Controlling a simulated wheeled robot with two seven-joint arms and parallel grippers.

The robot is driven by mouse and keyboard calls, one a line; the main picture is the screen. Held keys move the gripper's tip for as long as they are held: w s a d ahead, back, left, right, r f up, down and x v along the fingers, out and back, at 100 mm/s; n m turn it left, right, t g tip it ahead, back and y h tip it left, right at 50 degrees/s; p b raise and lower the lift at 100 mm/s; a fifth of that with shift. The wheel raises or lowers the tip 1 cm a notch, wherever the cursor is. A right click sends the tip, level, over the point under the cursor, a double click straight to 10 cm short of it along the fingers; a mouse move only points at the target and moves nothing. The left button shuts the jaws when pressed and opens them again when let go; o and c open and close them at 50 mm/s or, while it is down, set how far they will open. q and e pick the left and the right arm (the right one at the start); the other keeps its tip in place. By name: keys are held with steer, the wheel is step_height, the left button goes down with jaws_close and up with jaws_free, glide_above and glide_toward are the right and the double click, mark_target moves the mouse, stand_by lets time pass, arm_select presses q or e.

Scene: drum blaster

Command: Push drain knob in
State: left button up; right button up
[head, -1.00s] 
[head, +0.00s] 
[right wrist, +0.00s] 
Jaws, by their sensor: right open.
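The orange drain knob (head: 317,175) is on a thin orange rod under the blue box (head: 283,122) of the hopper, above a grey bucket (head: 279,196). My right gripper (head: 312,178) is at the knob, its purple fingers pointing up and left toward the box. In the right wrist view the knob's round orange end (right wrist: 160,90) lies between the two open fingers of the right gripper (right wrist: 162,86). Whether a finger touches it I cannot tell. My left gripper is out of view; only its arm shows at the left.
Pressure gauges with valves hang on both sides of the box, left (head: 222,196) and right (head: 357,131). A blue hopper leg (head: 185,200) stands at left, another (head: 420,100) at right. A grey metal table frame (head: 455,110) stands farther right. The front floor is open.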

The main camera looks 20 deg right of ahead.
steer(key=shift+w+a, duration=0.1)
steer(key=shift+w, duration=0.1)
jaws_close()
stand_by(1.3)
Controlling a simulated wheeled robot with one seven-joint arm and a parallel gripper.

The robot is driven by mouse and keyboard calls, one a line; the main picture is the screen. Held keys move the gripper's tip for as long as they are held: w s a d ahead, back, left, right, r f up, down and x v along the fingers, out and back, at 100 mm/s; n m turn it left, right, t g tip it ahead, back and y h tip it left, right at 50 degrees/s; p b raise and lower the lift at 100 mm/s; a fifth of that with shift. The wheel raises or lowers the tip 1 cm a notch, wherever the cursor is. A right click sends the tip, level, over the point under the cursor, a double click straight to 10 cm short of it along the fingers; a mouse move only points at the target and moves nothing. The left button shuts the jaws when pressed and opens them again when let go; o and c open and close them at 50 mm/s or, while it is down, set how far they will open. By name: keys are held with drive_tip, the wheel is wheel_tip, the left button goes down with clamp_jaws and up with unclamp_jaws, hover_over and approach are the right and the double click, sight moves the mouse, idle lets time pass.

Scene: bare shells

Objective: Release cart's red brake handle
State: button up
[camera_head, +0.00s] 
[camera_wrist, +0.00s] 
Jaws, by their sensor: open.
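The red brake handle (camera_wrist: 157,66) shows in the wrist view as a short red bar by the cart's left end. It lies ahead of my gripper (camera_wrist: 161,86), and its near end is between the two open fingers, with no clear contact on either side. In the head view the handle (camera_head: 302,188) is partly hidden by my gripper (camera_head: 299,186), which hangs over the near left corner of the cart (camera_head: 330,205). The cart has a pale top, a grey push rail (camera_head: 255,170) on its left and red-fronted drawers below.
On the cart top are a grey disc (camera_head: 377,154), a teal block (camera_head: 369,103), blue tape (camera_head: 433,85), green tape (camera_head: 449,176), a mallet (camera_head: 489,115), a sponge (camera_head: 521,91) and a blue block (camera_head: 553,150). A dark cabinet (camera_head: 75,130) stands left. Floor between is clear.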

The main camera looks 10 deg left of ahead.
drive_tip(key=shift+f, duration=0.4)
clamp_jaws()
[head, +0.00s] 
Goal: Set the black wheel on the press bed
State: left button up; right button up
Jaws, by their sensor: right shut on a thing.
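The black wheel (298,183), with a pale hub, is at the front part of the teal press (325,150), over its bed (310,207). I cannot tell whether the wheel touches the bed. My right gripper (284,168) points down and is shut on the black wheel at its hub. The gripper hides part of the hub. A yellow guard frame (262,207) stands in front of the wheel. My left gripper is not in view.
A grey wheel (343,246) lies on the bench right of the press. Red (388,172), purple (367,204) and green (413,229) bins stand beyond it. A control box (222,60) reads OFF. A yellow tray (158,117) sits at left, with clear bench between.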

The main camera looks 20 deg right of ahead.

━━━━━━━━━━

Instructions to follow
Write out all the records above again, exactly as they stand.

Reply to the task
Controlling a simulated wheeled robot with two seven-joint arms and parallel grippers.

The robot is driven by mouse and keyboard calls, one a line; the main picture is the screen. Held keys move the gripper's tip for as long as they are held: w s a d ahead, back, left, right, r f up, down and x v along the fingers, out and back, at 100 mm/s; n m turn it left, right, t g tip it ahead, back and y h tip it left, right at 50 degrees/s; p b raise and lower the lift at 100 mm/s; a fifth of that with shift. The wheel raises or lowers the tip 1 cm a notch, wherever the cursor is. A right click sends the tip, level, over the point under the cursor, a double click straight to 10 cm short of it along the fingers; a mouse move only points at the target and moves nothing. The left button shuts the jaws when pressed and opens them again when let go; o and c open and close them at 50 mm/s or, while it is down, set how far they will open. q and e pick the left and the right arm (the right one at the start); the other keeps its tip in place. By name: keys are held with steer, the wheel is step_height, the left button goes down with jaws_close and up with jaws_free, glide_above and glide_toward are the right and the double click, mark_target moves the mouse, stand_by lets time pass, arm_select presses q or e.

Scene: drum blaster

Command: Push drain knob in
State: left button up; right button up
[head, -1.00s] 
[head, +0.00s] 
[right wrist, +0.00s] 
Jaws, by their sensor: right open.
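The orange drain knob (head: 317,175) is on a thin orange rod under the blue box (head: 283,122) of the hopper, above a grey bucket (head: 279,196). My right gripper (head: 312,178) is at the knob, its purple fingers pointing up and left toward the box. In the right wrist view the knob's round orange end (right wrist: 160,90) lies between the two open fingers of the right gripper (right wrist: 162,86). Whether a finger touches it I cannot tell. My left gripper is out of view; only its arm shows at the left.
Pressure gauges with valves hang on both sides of the box, left (head: 222,196) and right (head: 357,131). A blue hopper leg (head: 185,200) stands at left, another (head: 420,100) at right. A grey metal table frame (head: 455,110) stands farther right. The front floor is open.

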The main camera looks 20 deg right of ahead.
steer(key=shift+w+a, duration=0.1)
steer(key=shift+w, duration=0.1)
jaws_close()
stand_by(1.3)
Controlling a simulated wheeled robot with one seven-joint arm and a parallel gripper.

The robot is driven by mouse and keyboard calls, one a line; the main picture is the screen. Held keys move the gripper's tip for as long as they are held: w s a d ahead, back, left, right, r f up, down and x v along the fingers, out and back, at 100 mm/s; n m turn it left, right, t g tip it ahead, back and y h tip it left, right at 50 degrees/s; p b raise and lower the lift at 100 mm/s; a fifth of that with shift. The wheel raises or lowers the tip 1 cm a notch, wherever the cursor is. A right click sends the tip, level, over the point under the cursor, a double click straight to 10 cm short of it along the fingers; a mouse move only points at the target and moves nothing. The left button shuts the jaws when pressed and opens them again when let go; o and c open and close them at 50 mm/s or, while it is down, set how far they will open. By name: keys are held with drive_tip, the wheel is wheel_tip, the left button goes down with clamp_jaws and up with unclamp_jaws, hover_over and approach are the right and the double click, sight moves the mouse, idle lets time pass.

Scene: bare shells

Objective: Release cart's red brake handle
State: button up
[camera_head, +0.00s] 
[camera_wrist, +0.00s] 
Jaws, by their sensor: open.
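The red brake handle (camera_wrist: 157,66) shows in the wrist view as a short red bar by the cart's left end. It lies ahead of my gripper (camera_wrist: 161,86), and its near end is between the two open fingers, with no clear contact on either side. In the head view the handle (camera_head: 302,188) is partly hidden by my gripper (camera_head: 299,186), which hangs over the near left corner of the cart (camera_head: 330,205). The cart has a pale top, a grey push rail (camera_head: 255,170) on its left and red-fronted drawers below.
On the cart top are a grey disc (camera_head: 377,154), a teal block (camera_head: 369,103), blue tape (camera_head: 433,85), green tape (camera_head: 449,176), a mallet (camera_head: 489,115), a sponge (camera_head: 521,91) and a blue block (camera_head: 553,150). A dark cabinet (camera_head: 75,130) stands left. Floor between is clear.

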The main camera looks 10 deg left of ahead.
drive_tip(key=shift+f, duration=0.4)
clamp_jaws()
[head, +0.00s] 
Goal: Set the black wheel on the press bed
State: left button up; right button up
Jaws, by their sensor: right shut on a thing.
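The black wheel (298,183), with a pale hub, is at the front part of the teal press (325,150), over its bed (310,207). I cannot tell whether the wheel touches the bed. My right gripper (284,168) points down and is shut on the black wheel at its hub. The gripper hides part of the hub. A yellow guard frame (262,207) stands in front of the wheel. My left gripper is not in view.
A grey wheel (343,246) lies on the bench right of the press. Red (388,172), purple (367,204) and green (413,229) bins stand beyond it. A control box (222,60) reads OFF. A yellow tray (158,117) sits at left, with clear bench between.

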The main camera looks 20 deg right of ahead.

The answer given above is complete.